Robot state and action records:
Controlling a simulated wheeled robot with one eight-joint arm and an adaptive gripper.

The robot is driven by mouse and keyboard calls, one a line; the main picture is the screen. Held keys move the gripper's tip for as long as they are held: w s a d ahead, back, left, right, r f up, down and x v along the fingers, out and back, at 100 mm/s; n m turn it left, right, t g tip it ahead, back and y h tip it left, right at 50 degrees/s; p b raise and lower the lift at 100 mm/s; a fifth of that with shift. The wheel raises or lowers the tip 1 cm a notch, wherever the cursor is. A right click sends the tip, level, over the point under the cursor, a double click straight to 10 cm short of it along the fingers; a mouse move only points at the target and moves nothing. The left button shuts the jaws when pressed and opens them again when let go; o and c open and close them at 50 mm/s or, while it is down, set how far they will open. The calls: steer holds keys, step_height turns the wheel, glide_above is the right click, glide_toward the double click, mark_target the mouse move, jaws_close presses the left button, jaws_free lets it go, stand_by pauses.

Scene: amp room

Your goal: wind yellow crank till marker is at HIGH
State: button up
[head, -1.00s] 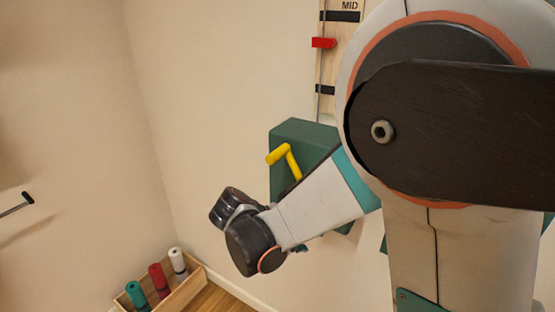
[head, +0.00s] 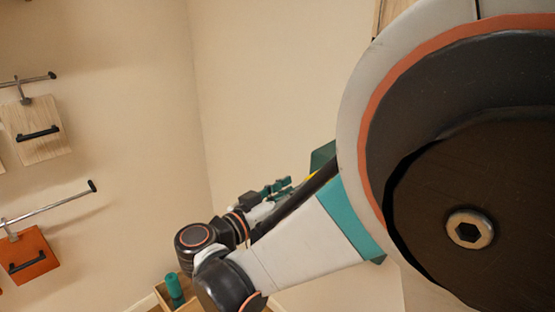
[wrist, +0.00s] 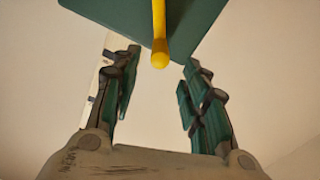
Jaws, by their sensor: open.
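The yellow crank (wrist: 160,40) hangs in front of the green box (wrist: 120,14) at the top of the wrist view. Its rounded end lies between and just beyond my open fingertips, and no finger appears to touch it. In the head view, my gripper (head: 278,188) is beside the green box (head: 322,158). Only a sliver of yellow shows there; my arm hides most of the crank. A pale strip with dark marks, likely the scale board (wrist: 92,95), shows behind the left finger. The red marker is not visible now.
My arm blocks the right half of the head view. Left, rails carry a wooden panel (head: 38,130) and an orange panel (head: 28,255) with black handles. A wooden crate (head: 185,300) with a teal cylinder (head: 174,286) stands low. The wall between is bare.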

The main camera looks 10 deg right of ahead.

...

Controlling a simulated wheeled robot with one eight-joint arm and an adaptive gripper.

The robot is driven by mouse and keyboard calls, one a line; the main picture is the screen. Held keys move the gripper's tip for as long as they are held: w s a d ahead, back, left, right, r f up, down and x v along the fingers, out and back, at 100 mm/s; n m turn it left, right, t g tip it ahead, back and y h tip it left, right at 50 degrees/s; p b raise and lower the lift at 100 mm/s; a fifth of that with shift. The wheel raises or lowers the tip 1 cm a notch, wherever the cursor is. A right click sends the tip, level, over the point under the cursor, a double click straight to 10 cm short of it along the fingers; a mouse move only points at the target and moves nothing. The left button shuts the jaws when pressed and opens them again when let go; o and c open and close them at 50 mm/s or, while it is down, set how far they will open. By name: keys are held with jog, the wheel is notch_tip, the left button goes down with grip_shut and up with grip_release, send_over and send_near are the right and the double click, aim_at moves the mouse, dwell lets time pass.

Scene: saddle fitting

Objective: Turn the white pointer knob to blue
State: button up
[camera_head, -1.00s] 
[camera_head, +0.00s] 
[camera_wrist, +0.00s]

# [PROBLEM DESCRIPTION]
Among the records above, locate the line containing "Your goal: wind" and the line containing "The main camera looks 10 deg right of ahead.", then transcribe exactly the lines starting at the first and ending at the second, with no pictures.

# [RESULT OF THE EXERCISE]
Your goal: wind yellow crank till marker is at HIGH
State: button up
[head, -1.00s] 
[head, +0.00s] 
[wrist, +0.00s] 
Jaws, by their sensor: open.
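The yellow crank (wrist: 160,40) hangs in front of the green box (wrist: 120,14) at the top of the wrist view. Its rounded end lies between and just beyond my open fingertips, and no finger appears to touch it. In the head view, my gripper (head: 278,188) is beside the green box (head: 322,158). Only a sliver of yellow shows there; my arm hides most of the crank. A pale strip with dark marks, likely the scale board (wrist: 92,95), shows behind the left finger. The red marker is not visible now.
My arm blocks the right half of the head view. Left, rails carry a wooden panel (head: 38,130) and an orange panel (head: 28,255) with black handles. A wooden crate (head: 185,300) with a teal cylinder (head: 174,286) stands low. The wall between is bare.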

The main camera looks 10 deg right of ahead.

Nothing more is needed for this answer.